Summary: A sermon for the 2nd Sunday after Epiphany The wedding at Cana

2nd Sunday after the Epiphany

John 2:1-11


2:1* ¶ On the third day there was a marriage at Cana in Galilee, and the mother of Jesus was there;

2* Jesus also was invited to the marriage, with his disciples.

3* When the wine failed, the mother of Jesus said to him, “They have no wine.”

4* And Jesus said to her, “O woman, what have you to do with me? My hour has not yet come.”

5* His mother said to the servants, “Do whatever he tells you.”

6* Now six stone jars were standing there, for the Jewish rites of purification, each holding twenty or thirty gallons.

7* Jesus said to them, “Fill the jars with water.” And they filled them up to the brim.

8* He said to them, “Now draw some out, and take it to the steward of the feast.” So they took it.

9* When the steward of the feast tasted the water now become wine, and did not know where it came from (though the servants who had drawn the water knew), the steward of the feast called the bridegroom

10* and said to him, “Every man serves the good wine first; and when men have drunk freely, then the poor wine; but you have kept the good wine until now.”

11* This, the first of his signs, Jesus did at Cana in Galilee, and manifested his glory; and his disciples believed in him.

Grace and peace to you from our Lord and Saviour, Jesus who is the Christ.

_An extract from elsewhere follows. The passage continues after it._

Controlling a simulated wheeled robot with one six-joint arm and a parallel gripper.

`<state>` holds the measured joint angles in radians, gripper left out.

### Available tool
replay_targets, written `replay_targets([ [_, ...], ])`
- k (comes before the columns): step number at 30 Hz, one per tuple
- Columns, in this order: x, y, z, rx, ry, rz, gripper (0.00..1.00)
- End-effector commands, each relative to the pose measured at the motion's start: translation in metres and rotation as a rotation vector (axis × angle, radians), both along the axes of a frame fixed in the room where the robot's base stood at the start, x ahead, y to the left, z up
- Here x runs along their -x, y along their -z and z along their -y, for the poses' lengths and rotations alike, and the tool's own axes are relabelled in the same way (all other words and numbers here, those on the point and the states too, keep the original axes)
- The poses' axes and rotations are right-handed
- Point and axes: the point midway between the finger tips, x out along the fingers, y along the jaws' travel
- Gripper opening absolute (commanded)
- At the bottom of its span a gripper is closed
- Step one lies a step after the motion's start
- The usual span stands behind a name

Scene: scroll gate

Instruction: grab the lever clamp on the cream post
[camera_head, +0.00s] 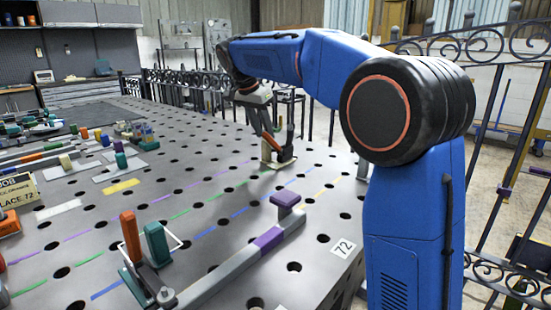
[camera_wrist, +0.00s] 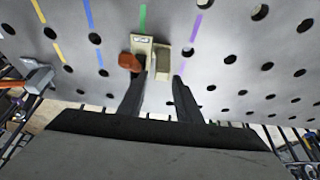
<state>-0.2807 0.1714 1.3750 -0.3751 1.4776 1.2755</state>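The lever clamp stands on a cream base (camera_head: 279,163) on the perforated table in the head view, partly hidden by my gripper (camera_head: 268,132). In the wrist view its cream plate (camera_wrist: 142,43) lies just beyond my fingertips, with an orange-brown lever handle (camera_wrist: 130,62) at its left and a pale cream post (camera_wrist: 161,57) at its right. My gripper (camera_wrist: 159,80) is open. Its two dark fingers point at the clamp, the left tip close below the orange handle and the right tip right of the post. I cannot tell whether either finger touches it.
A long grey bar with a purple band (camera_head: 268,239) lies at the front of the table. Several small parts crowd the table's left. Black scrollwork railing (camera_head: 480,45) stands behind my arm.

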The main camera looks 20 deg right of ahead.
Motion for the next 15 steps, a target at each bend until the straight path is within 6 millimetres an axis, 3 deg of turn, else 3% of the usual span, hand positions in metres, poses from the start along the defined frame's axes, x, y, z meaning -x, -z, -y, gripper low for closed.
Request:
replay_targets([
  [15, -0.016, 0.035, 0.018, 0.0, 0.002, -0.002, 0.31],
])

Amen

There is a protest song from the 60’s by the Five Man Electrical Band entitled "Signs", which I think is a good introduction to our gospel lesson this morning.

Listen to part of the lyrics:

And the sign said,

"Long-haired freaky people

Need not apply."

So I tucked my hair up under my hat

And I went in to ask him why.

He said, "You look like a fine upstandin’ young man.

I think you’ll do."

So I took off my hat and said, "Imagine that.

huh, me workin’ for you."

Whoa, sign, sign.

Everywhere a sign.

Blockin’ out the scen’ry.

Breakin’ my mind.

Do this. Don’t do that.

Can’t you read the sign

And the sign said, "Everybody welcome.

Come in. Kneel down and pray."

But when they passed around the plate at the end of it all,

I didn’t have a penny to pay

So I got me a pen and a paper

And I made up my own little sign.

I said, "Thank you, Lord, for thinkin’ ’bout me.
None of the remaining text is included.